In the present case, there was evidence of a statement by a person in authority which had the hallmarks of being an inducement. Admittedly, the applicant had already made some admission of having used force on the complainant, although he had claimed he had acted in lawful self-defence. His later statements did not really resile from that exculpatory, as opposed to confessional, position, but he was not under an obligation to give the police any more circumstantial account of what had occurred than he had already chosen to give them before the statement was made. If that statement did induce further admissions (whether in themselves criminating or not), and if as the result, his credit was adversely affected, as seems to have been the case, then not only should it not have been admitted but it could not be said that this was a proper case for the application of the proviso.
MacPherson (supra) is a more obvious case for intervention by the trial judge or presiding magistrate because the appellant there had clearly asserted facts in cross-examination which were relevant at least to the issue of the discretion to exclude evidence on the grounds of unfairness or impropriety, whereas in this case, no claim of involuntariness was made to the learned magistrate.
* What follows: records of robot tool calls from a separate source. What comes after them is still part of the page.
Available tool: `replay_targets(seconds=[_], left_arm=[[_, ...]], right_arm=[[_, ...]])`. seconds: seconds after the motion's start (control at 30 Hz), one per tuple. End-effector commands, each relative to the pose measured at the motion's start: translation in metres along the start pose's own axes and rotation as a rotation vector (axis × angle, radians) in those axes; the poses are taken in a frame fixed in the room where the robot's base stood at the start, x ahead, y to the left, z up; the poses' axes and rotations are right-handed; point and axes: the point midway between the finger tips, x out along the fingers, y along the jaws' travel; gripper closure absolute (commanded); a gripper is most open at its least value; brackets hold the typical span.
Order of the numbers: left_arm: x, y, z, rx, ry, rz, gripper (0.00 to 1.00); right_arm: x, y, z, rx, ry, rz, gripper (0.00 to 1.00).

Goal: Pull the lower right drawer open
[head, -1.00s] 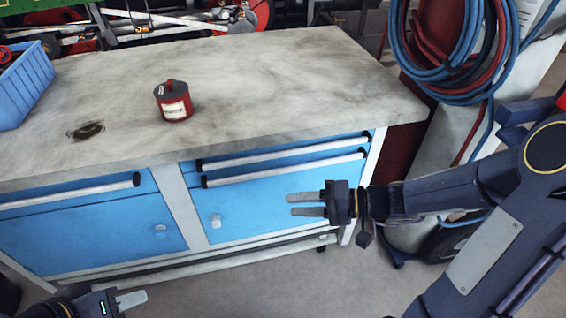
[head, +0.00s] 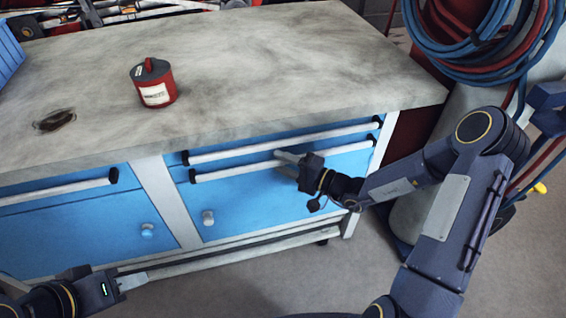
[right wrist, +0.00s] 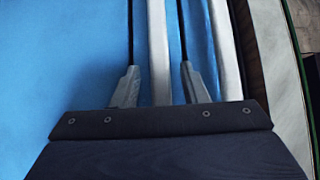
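The lower right drawer (head: 250,192) is a blue front with a pale bar handle (head: 235,172), below a shallow upper drawer with a similar handle (head: 240,153). Both look shut. My right gripper (head: 288,160) is at the lower handle, right of its middle. In the right wrist view, the lower handle (right wrist: 158,50) runs between the two fingers of the right gripper (right wrist: 158,85), with gaps on both sides. The upper handle (right wrist: 222,50) lies outside the fingers. My left gripper (head: 133,281) is low at the left, apart from the cabinet; its finger gap is unclear.
A red can (head: 155,88) stands on the grey worktop (head: 250,75). A blue crate (head: 8,52) is at the far left edge. Blue and red hoses (head: 470,45) hang at the right. Floor (head: 280,275) in front of the cabinet is clear.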

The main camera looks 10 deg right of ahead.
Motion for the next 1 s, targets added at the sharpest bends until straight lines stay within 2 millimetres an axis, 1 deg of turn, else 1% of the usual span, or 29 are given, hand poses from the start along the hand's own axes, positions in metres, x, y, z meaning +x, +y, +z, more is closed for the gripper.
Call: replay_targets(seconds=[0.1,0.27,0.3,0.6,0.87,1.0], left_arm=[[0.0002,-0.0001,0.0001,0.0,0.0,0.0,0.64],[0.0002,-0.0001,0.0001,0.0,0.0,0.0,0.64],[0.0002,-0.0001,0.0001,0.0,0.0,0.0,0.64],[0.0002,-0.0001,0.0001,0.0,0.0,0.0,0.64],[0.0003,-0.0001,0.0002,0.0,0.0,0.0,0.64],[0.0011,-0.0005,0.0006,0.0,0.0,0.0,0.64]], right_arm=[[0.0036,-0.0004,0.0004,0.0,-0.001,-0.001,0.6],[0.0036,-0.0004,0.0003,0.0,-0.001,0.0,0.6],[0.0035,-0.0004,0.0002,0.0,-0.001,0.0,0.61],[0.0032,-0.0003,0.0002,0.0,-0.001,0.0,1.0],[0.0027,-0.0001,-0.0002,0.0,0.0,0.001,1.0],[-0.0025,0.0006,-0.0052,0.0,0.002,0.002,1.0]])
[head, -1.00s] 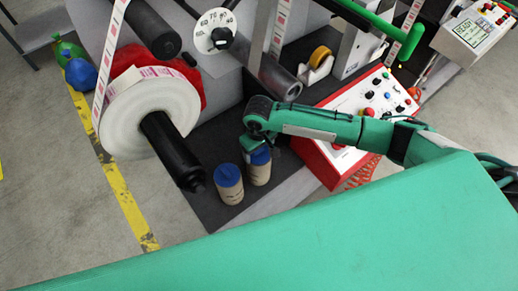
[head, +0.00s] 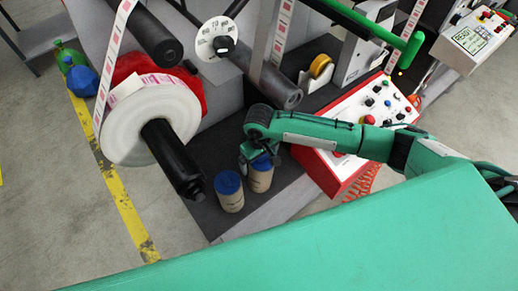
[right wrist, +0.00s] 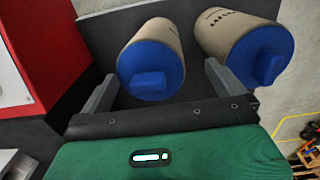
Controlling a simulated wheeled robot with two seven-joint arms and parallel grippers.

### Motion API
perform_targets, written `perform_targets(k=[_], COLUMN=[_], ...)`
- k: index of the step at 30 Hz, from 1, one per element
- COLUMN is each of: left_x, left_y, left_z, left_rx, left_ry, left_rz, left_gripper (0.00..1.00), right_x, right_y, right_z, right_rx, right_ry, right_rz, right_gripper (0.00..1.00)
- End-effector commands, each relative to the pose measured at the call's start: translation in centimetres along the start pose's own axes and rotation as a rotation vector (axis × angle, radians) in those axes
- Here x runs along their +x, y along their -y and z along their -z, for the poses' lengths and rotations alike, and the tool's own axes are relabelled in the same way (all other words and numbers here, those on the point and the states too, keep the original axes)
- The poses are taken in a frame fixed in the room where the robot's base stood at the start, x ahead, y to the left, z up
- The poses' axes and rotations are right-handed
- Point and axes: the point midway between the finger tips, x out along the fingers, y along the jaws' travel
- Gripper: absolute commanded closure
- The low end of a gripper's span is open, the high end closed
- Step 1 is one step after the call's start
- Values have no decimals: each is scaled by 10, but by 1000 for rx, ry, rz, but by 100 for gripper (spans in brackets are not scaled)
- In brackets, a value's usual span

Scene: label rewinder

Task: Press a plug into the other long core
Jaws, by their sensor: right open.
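Two tan long cores stand side by side on the dark deck. The right core (head: 260,181) in the head view is the left core (right wrist: 170,38) in the right wrist view, with a blue plug (right wrist: 150,72) in its top. My right gripper (head: 259,158) is open over that core, its fingers on either side of the plug and apart from it in the wrist view. The other core (head: 230,199) also has a blue plug (head: 228,182) at its top; it shows right of the fingers in the wrist view (right wrist: 235,28). How deep either plug sits is hard to tell. My left gripper is not in view.
A black shaft (head: 172,158) with a white label roll (head: 135,125) juts out just left of the cores. The red-edged control panel (head: 365,120) lies under and right of my right arm. A tape dispenser (head: 318,72) stands behind. The deck's front edge is close to the cores.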

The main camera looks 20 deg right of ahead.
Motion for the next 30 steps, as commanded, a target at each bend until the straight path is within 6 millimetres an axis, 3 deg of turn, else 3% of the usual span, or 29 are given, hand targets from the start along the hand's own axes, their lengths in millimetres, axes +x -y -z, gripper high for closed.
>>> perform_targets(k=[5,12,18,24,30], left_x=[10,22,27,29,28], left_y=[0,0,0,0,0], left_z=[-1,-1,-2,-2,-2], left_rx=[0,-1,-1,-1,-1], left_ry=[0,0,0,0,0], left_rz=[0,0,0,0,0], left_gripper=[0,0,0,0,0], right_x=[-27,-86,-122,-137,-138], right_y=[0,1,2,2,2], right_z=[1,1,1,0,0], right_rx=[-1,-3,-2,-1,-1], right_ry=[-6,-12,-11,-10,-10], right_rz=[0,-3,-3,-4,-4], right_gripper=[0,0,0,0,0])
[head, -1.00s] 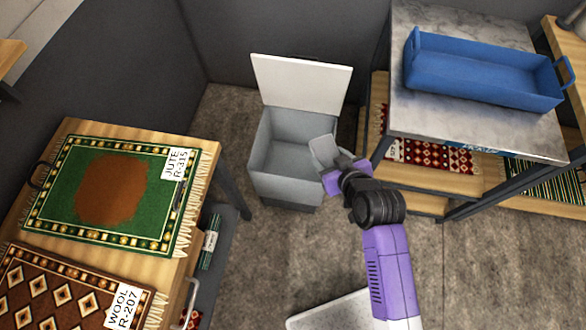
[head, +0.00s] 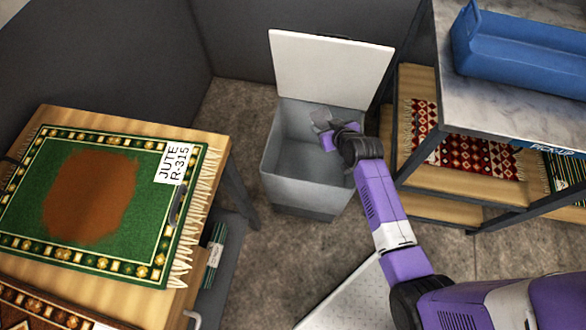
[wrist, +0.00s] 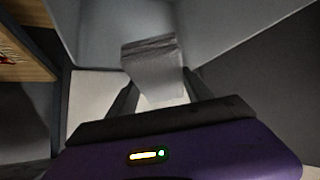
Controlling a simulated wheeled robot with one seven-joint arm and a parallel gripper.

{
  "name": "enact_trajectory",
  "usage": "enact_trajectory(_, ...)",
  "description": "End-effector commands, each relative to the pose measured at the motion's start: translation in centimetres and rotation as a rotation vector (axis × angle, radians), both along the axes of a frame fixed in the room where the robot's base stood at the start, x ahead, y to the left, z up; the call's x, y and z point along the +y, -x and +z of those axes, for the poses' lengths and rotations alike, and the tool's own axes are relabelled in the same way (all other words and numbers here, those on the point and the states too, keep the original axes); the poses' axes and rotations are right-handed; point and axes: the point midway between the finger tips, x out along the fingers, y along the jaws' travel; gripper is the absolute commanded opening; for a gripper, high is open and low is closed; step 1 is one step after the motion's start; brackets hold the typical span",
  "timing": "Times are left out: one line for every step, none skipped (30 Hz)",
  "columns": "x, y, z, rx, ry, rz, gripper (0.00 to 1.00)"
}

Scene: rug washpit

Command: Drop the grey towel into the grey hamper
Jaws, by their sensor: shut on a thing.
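The grey hamper (head: 310,190) stands on the floor against the back wall, its white lid (head: 328,68) raised. Its inside wall also shows in the wrist view (wrist: 230,30). My gripper (head: 325,127) is over the hamper's open top, toward its right side. It is shut on the grey towel (wrist: 155,65), which sticks out beyond the fingers toward the hamper's inside. In the head view only a small part of the towel (head: 320,115) shows past my gripper.
A wooden table with a green rug (head: 95,205) labelled JUTE R-315 stands at the left. At the right, a shelf unit holds a blue tray (head: 520,55) on top and a red patterned rug (head: 465,145) below. Bare floor lies in front of the hamper.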

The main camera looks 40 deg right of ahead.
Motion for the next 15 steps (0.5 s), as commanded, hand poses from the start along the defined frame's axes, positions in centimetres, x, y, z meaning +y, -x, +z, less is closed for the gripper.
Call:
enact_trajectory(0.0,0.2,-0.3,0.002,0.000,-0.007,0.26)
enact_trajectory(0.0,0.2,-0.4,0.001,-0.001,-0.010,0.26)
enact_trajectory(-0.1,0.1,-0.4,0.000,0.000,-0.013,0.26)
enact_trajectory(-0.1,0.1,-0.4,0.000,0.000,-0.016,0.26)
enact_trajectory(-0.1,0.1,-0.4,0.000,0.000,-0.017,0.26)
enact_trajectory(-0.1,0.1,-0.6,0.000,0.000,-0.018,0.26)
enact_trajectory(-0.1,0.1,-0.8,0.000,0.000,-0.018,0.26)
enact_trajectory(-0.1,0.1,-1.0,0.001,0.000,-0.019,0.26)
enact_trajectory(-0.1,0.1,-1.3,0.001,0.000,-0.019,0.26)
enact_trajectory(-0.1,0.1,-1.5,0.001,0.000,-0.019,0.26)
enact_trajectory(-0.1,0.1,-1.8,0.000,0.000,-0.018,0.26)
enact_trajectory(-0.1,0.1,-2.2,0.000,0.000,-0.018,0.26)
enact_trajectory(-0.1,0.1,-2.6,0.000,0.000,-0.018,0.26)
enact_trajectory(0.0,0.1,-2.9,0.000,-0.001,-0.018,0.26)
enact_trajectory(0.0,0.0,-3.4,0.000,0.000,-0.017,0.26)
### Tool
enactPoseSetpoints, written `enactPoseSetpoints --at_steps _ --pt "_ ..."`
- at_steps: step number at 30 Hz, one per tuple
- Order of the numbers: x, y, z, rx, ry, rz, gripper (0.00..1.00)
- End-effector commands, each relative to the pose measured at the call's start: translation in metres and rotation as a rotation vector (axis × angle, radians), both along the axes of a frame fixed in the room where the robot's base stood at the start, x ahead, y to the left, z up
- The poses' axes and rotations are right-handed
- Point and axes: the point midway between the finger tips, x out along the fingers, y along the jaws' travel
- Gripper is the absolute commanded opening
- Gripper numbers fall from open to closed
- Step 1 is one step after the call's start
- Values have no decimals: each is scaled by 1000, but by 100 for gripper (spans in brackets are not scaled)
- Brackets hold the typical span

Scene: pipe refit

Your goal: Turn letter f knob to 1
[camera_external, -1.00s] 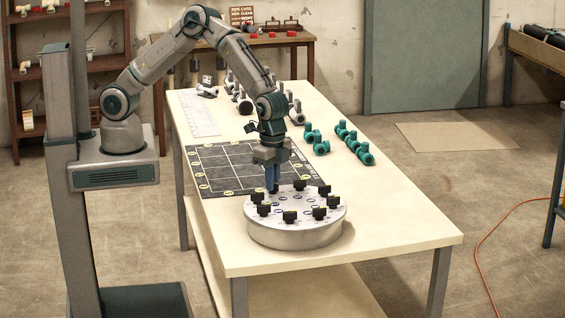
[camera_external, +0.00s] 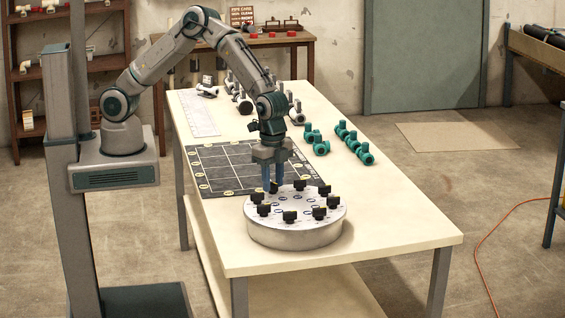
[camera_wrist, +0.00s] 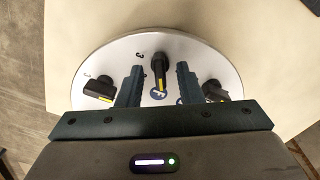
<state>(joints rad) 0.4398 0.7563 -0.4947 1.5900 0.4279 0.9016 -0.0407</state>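A round silver-white dial plate (camera_external: 295,236) on the table carries several black knobs around its rim. My gripper (camera_external: 272,188) points down at the plate's far left edge. In the wrist view my gripper (camera_wrist: 159,84) has its two blue fingers apart. A black knob (camera_wrist: 160,62) with a yellow pointer mark shows between and just beyond them, with gaps on both sides. A blue round badge (camera_wrist: 158,94) with a white letter, possibly f, lies by its near end. A "3" is printed left of the knob. I cannot see a 1.
Other knobs stand close by, one on the left (camera_wrist: 98,90) and one on the right (camera_wrist: 213,90) in the wrist view. A dark gridded mat (camera_external: 225,165) lies behind the plate. Teal fittings (camera_external: 318,142) stand farther back. The table's right front is clear.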

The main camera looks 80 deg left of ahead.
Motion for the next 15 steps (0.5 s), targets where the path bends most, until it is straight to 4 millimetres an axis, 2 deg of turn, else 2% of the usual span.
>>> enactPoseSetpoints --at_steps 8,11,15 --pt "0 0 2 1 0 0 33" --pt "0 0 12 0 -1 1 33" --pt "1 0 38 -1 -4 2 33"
Nevertheless, I am satisfied sufficient emerged to put him on inquiry. It may be that on proper inquiry, the court could be satisfied by the prosecutor that the alleged words of inducement had no causative effect at all but I am not in a position to conclude that this will be so. Consequently, I am of the view that both grounds have been made out. It is unnecessary to address the other ground of appeal against conviction as it could not, in the circumstances, lead to any different order. The appeal is upheld and the convictions and sentence set aside. I direct that the appellant be retried by another magistrate.